According to a UN survey from 2000 (the most recent I can easily access), 13% of our homicides (including attempts) were committed with a firearm, at an annual rate of 0.18 per hundred thousand population. That is a rate slightly higher than the UK (0.12 per hundred thousand, with much more strict firearm laws); just over half the rate of Australia (0.31, also with much more strict firearm laws, including a hugely expensive buyback programme undertaken in 1996 with the intention of solving the problem). I don’t think things have changed all that much; in 2009, the year of Jan Molenaar, the figure was 15% of our recorded murders (incl. attempts). You can use the Statistics NZ tools to get data here. You can also compare a bunch of countries’ rates here, but be sure to read the disclaimer. The bottom line is that we have extremely low gun crime rates by world standards, especially given that we have very high gun ownership rates. By far the highest proportion of gun-related deaths in NZ are suicides — I don’t have the numbers to hand but I recall it being above 70%. That’s a consideration, since suicides are usually committed with weapons of opportunity, and a firearm is particularly effective. But this is not the argument being made.
Knives are a much more serious problem, accounting for about twice as many homicides in NZ, and “other weapons” and “manual” which I assume includes unarmed homicides are also generally more common than firearm murders. The government has seen fit to “crack down” on knife crime by trying to prevent youths’ access to knives at the retail level using a voluntary code of practice. This is pure security theatre. Everyone credible knows it won’t make a blind bit of difference because kids don’t go and buy a knife from a shop, they just take one from the kitchen drawer or the toolbox in the garage. Firearms are already much more heavily regulated than this, and as a consequence people wanting one but who lack a license don’t roll into Hunting & Fishing and buy one — they get them illegally because we have no idea how many there are or who owns them (more on this later). So the comparison between guns and knives, while tempting, is bogus. Knife crime is much more serious than firearm crime, much less-heavily regulated, and the trivial additional regulation proposed won’t change anything — but it also won’t cost anything.
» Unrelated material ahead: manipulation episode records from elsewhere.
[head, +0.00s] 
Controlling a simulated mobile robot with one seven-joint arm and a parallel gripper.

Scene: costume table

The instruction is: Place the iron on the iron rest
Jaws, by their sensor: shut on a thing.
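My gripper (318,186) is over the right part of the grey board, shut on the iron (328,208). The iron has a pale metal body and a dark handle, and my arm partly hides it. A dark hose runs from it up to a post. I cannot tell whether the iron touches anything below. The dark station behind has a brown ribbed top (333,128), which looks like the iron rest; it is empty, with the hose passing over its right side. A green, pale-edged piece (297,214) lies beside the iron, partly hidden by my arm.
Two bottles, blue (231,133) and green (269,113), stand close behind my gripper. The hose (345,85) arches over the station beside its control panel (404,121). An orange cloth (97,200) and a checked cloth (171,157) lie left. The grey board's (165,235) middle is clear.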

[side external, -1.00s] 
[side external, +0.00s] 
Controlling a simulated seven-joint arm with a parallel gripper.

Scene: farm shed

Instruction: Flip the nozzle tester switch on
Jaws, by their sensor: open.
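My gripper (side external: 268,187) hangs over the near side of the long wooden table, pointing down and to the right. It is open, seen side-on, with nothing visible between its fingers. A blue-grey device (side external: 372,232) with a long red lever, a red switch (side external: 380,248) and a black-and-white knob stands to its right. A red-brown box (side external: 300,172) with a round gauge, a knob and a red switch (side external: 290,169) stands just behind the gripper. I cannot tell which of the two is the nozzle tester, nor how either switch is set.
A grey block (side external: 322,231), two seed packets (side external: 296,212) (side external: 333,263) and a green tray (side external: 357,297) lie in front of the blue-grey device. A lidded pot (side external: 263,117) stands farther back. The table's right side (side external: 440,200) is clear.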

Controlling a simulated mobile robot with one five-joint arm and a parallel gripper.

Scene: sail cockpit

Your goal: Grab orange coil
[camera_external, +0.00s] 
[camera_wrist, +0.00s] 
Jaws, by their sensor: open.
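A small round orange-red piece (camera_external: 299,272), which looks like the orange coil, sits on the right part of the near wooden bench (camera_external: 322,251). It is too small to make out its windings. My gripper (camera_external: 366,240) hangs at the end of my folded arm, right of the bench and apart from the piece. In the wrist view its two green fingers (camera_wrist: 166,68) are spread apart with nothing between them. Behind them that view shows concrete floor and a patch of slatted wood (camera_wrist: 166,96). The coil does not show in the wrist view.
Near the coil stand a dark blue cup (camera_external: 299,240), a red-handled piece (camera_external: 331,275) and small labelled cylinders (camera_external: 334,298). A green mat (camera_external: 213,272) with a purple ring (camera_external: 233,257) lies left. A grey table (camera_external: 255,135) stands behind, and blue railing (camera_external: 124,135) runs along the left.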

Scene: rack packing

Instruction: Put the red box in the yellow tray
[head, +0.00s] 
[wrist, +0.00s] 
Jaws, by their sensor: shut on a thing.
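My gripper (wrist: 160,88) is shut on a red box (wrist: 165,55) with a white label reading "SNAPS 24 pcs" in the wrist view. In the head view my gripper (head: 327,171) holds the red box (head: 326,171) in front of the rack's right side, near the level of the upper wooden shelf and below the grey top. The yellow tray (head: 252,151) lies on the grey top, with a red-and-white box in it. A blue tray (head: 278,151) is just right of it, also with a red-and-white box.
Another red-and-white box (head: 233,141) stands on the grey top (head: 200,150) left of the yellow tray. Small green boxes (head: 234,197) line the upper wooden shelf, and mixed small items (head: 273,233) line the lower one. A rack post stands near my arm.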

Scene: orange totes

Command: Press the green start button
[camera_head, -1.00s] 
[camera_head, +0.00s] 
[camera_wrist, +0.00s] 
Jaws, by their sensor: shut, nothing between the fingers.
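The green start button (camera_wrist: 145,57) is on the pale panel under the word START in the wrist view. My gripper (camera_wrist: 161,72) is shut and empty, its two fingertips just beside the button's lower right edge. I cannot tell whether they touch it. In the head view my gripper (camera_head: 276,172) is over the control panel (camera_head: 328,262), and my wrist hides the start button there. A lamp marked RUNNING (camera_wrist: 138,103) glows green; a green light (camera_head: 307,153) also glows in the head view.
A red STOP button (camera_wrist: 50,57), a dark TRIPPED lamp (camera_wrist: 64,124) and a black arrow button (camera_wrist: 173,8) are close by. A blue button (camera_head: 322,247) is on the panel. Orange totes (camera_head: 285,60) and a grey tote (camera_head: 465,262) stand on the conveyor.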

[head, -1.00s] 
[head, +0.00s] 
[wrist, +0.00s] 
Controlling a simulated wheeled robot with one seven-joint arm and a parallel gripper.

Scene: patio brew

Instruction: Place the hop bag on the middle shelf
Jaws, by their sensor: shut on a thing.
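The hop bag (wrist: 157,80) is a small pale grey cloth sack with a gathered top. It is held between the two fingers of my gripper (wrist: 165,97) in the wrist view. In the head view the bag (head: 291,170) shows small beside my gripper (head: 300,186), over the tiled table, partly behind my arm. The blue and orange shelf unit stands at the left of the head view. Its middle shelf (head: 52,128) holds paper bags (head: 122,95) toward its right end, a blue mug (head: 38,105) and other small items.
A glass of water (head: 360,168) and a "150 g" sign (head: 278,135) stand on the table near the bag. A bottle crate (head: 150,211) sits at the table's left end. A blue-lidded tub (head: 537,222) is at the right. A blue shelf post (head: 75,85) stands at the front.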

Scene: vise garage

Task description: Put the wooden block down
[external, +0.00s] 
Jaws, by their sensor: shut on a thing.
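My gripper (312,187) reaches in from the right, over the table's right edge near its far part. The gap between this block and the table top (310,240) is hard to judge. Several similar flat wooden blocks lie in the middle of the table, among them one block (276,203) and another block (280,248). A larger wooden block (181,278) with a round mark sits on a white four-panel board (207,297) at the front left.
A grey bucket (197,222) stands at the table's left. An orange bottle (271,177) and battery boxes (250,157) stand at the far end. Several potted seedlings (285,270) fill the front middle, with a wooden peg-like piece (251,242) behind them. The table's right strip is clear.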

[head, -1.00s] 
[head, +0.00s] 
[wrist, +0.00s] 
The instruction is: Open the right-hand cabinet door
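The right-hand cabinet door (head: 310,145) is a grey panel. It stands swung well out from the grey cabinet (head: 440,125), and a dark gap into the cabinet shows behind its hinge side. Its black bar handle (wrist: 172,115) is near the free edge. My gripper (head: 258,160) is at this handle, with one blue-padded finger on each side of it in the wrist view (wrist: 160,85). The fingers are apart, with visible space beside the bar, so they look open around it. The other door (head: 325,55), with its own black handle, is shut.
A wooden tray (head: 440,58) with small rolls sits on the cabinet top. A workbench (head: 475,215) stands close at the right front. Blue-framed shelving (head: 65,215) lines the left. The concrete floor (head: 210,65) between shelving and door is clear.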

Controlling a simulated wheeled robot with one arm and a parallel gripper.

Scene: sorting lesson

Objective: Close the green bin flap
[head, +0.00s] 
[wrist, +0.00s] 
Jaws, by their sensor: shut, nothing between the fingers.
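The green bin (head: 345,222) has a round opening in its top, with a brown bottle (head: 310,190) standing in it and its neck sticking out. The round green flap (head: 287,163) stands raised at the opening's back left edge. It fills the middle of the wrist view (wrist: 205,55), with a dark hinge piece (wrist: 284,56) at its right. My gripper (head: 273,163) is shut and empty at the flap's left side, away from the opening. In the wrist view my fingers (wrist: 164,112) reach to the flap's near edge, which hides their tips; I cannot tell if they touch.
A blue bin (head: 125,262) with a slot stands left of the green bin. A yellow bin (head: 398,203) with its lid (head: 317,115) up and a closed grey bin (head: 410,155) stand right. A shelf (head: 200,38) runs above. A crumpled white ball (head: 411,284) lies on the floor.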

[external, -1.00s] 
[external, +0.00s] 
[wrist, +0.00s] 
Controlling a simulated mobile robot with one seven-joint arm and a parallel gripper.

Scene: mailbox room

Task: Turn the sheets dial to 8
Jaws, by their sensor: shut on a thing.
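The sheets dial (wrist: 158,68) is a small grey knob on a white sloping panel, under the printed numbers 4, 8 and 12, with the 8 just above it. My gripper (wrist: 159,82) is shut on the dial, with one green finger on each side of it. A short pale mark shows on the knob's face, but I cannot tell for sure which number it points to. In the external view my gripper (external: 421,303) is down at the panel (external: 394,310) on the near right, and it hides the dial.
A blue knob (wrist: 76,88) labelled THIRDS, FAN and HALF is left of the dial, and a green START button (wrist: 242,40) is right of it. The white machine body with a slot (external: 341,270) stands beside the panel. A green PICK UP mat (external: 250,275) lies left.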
Excluding the post-settlement period, firearms in NZ have generally been conceptualised in law and culture as tools rather than weapons — for hunting, sport shooting, or the defence of the realm. Most in existence today are .22 calibre rabbit guns, or bolt-action ex-infantry rifles from the first and second world wars, passed down from father to son, or modern firearms based on near-identical designs, or shotguns designed for gamebird hunting. Partly due to length, partly due to action design and calibre, these are pretty useless for self-defence except for the appearance of threat and as clubs. By the same token, they are far from ideal for offensive use. Part of the reason criminals are rarely armed with firearms is because they are nearly impossible to conceal (which makes carrying or using them a riskier proposition than, say, a knife), and if sawn off below the regulation length of 30 inches, they are still not very convenient, and give police instant cause for book-throwing if discovered.
There are relatively few pistols or assault rifles in NZ, and those which are owned are very tightly controlled, with extremely high standards required of the owners. The NZ Police apparently operate a “sinking lid” policy on restricted weapons: to gain permission to import or produce one, you need to destroy another. This has driven the market price of such weapons through the roof, putting them out of the reach even of many legitimate collectors; although it must be said that the distinction between a “military-style” semi-auto and any other semi-auto is largely (not entirely) cosmetic, and one is no less deadly than the other. As the rather grim saying goes, the seven-round magazine restriction on an ordinary semi-auto centrefire rifle just means that if you want to kill more than eight people, you’ll need to reload.
Firearm licenses, especially those for restricted weapons like military-style semi-automatics and pistols, are issued at the discretion of an Arms Officer on the basis of the applicant being of “fit and proper” character. The threat of losing the license acts as a firm constraint on legitimate gun owners’ behaviour, with most hunters, collectors, etc. living in fear of having their license revoked. This constraint comes into force, for example, when deciding whether to keep a firearm for self-defence purposes in a country where most potential assailants, burglars, etc. are not themselves armed: if you happen to use it as such, you must then explain to your arms officer how come you had it handy, rather than locked up in its safe, with the bolt and ammunition separated. Most people comply to avoid this inconvenience, and because they know that the chances of a family member actually meeting a life-or-death situation are much higher with a loaded firearm lying around than otherwise.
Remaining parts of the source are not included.